WHAT NEEDS TO BE DONE: Find and copy each line of the records where the string "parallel" shows up.

Robot task records:
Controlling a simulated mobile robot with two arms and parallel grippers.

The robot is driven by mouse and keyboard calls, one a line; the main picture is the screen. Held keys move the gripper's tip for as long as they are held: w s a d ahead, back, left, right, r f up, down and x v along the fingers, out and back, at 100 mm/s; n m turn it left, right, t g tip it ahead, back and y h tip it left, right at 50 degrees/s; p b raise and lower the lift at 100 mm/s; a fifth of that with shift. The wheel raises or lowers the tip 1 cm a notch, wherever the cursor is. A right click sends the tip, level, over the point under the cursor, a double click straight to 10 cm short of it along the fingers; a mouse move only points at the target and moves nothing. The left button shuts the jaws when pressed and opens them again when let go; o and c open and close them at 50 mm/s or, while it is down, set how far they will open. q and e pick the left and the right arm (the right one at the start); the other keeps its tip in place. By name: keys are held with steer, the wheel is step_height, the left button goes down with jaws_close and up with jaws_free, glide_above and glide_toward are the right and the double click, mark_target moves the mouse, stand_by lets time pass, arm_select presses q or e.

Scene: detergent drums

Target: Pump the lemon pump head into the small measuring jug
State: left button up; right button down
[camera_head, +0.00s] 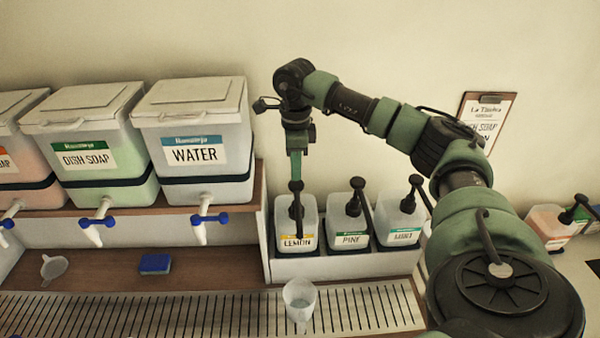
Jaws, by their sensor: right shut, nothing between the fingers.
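The lemon pump bottle (296,236) stands at the left end of a grey rack, with a yellow-edged LEMON label. Its black pump head (296,195) points up, and its spout comes toward the front. My right gripper (296,178) is shut and empty, pointing down right above the lemon pump head; I cannot tell whether it touches it. A small clear measuring jug (300,299) stands upright on the slatted drip grate in front of the lemon bottle. A second clear jug (54,268) with a handle sits on the wooden shelf at the left. My left gripper is not in view.
Pine (350,233) and mint (401,230) pump bottles stand right of lemon. Dish soap (95,150) and water (196,140) drums with blue-handled taps are on the raised shelf at left. A blue sponge (155,264) lies below them. A clipboard (487,120) hangs on the wall.

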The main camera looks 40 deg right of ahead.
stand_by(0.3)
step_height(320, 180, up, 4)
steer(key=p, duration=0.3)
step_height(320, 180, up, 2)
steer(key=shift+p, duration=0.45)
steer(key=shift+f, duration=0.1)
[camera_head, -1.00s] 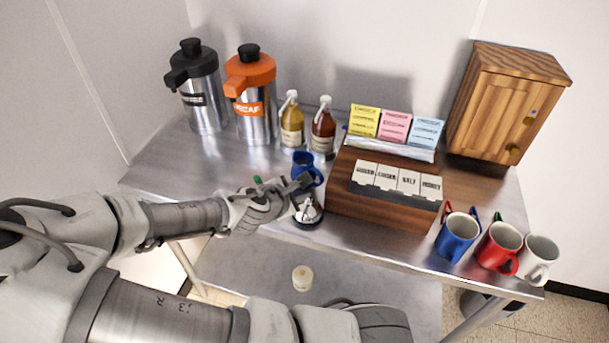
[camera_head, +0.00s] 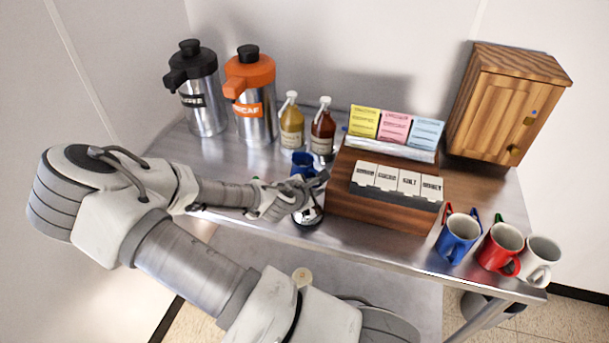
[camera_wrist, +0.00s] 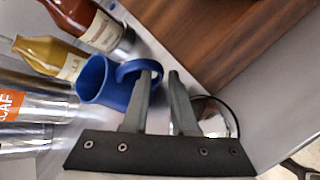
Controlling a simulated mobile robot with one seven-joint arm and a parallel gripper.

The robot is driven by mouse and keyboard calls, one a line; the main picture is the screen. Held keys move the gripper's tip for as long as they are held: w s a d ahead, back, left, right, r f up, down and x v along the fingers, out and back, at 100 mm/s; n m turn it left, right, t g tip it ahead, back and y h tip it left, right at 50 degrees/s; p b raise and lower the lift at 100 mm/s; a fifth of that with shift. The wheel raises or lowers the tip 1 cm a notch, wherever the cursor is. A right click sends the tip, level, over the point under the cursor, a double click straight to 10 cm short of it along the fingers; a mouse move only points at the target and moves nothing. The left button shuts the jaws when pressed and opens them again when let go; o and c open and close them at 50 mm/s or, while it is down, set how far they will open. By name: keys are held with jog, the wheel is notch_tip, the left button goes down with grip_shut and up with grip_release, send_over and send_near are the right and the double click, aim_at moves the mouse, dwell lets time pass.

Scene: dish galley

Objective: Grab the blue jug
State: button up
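The blue jug (camera_head: 300,160) stands on the steel counter in front of the two syrup bottles, partly hidden behind my gripper (camera_head: 318,182) in the head view. In the wrist view the blue jug (camera_wrist: 98,82) is at left of centre, with its loop handle toward my fingers. My gripper (camera_wrist: 161,75) is open, with a clear gap between its fingers. The left finger overlaps the handle loop, and the handle's outer edge shows at the gap. I cannot tell whether a finger touches it.
A small shiny round item with a dark rim (camera_wrist: 214,116) is close beside the right finger. The wooden condiment box (camera_head: 345,195) stands just right of my gripper. Syrup bottles (camera_head: 322,132) and steel dispensers (camera_head: 255,115) stand behind. Several mugs, including a red one (camera_head: 498,248), are at far right.

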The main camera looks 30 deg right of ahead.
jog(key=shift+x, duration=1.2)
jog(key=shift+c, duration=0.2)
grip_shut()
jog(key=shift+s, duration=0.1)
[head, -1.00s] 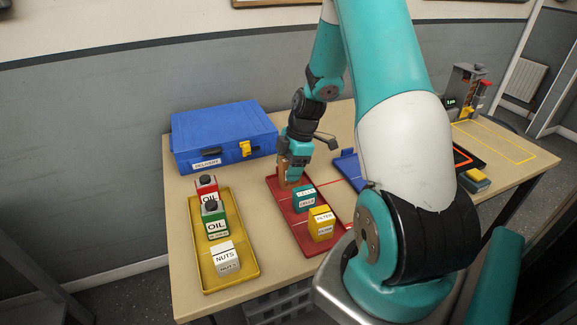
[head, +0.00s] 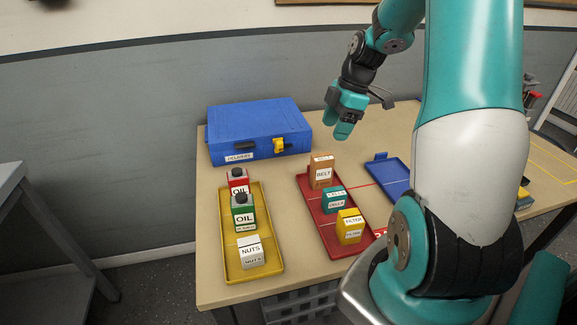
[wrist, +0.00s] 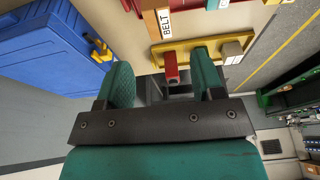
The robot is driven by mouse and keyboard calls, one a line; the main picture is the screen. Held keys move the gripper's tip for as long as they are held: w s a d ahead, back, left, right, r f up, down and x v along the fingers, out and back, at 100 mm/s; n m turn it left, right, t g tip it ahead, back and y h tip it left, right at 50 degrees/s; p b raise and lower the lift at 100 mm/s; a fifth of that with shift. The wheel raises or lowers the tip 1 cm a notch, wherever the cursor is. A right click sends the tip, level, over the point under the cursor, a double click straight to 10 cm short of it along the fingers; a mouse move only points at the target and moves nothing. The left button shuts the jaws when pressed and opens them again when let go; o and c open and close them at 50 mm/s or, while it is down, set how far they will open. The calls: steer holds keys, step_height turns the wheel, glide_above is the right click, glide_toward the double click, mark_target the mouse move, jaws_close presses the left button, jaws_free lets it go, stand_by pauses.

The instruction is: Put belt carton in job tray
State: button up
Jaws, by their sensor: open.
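The belt carton (head: 322,172) is a brown box with a white BELT label. It stands upright at the far end of the red tray (head: 336,228), and its label also shows at the top of the wrist view (wrist: 164,20). My gripper (head: 343,131) is open and empty, above and a little behind and right of the carton, clear of it. In the wrist view my two teal fingers (wrist: 163,78) are apart with nothing held between them. I cannot read which tray is the job tray; a blue tray (head: 388,172) lies right of the red one.
The red tray also holds a teal carton (head: 333,200) and a yellow filter carton (head: 349,227). A yellow tray (head: 229,240) holds two oil cans and a nuts box (head: 250,252). A blue case (head: 258,130) stands behind. My arm hides part of the table's right side.

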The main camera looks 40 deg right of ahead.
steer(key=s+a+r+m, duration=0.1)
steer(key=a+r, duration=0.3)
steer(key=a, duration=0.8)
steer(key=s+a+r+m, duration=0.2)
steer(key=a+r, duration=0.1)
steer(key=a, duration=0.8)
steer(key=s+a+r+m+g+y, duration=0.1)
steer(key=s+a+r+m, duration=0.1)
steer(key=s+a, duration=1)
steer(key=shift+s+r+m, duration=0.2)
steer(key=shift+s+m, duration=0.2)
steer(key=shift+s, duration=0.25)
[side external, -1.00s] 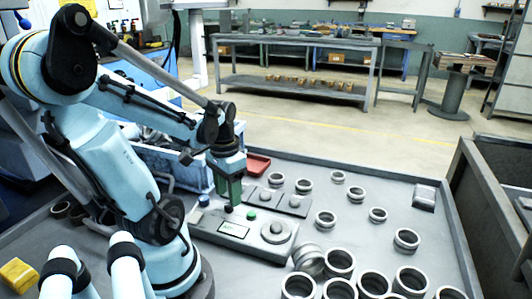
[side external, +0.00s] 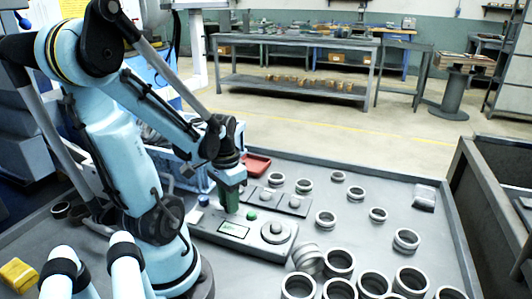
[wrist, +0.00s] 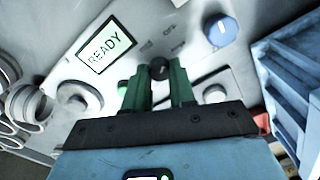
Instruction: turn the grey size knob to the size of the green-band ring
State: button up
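The grey control box (side external: 205,228) stands on the table, with a lit display that reads READY in the wrist view (wrist: 104,44). A large round grey knob (side external: 276,232) is at its right end and also shows in the wrist view (wrist: 74,97). A black knob (wrist: 159,68) lies between the green fingertips of my gripper (wrist: 158,74). The fingers stand apart; whether they touch the knob is unclear. In the side view my gripper (side external: 231,206) is low over the box and hides this knob. I cannot make out a green band on any ring.
A green button (side external: 251,215) and a blue knob (wrist: 221,30) are near my gripper. Several metal rings (side external: 339,263) crowd the table's front right, with more spread behind. A red tray (side external: 257,163) and a blue crate (wrist: 285,95) stand close by.

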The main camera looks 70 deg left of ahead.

CORRECT RESPONSE:
Controlling a simulated mobile robot with two arms and parallel grippers.
Controlling a simulated mobile robot with one seven-joint arm and a parallel gripper.

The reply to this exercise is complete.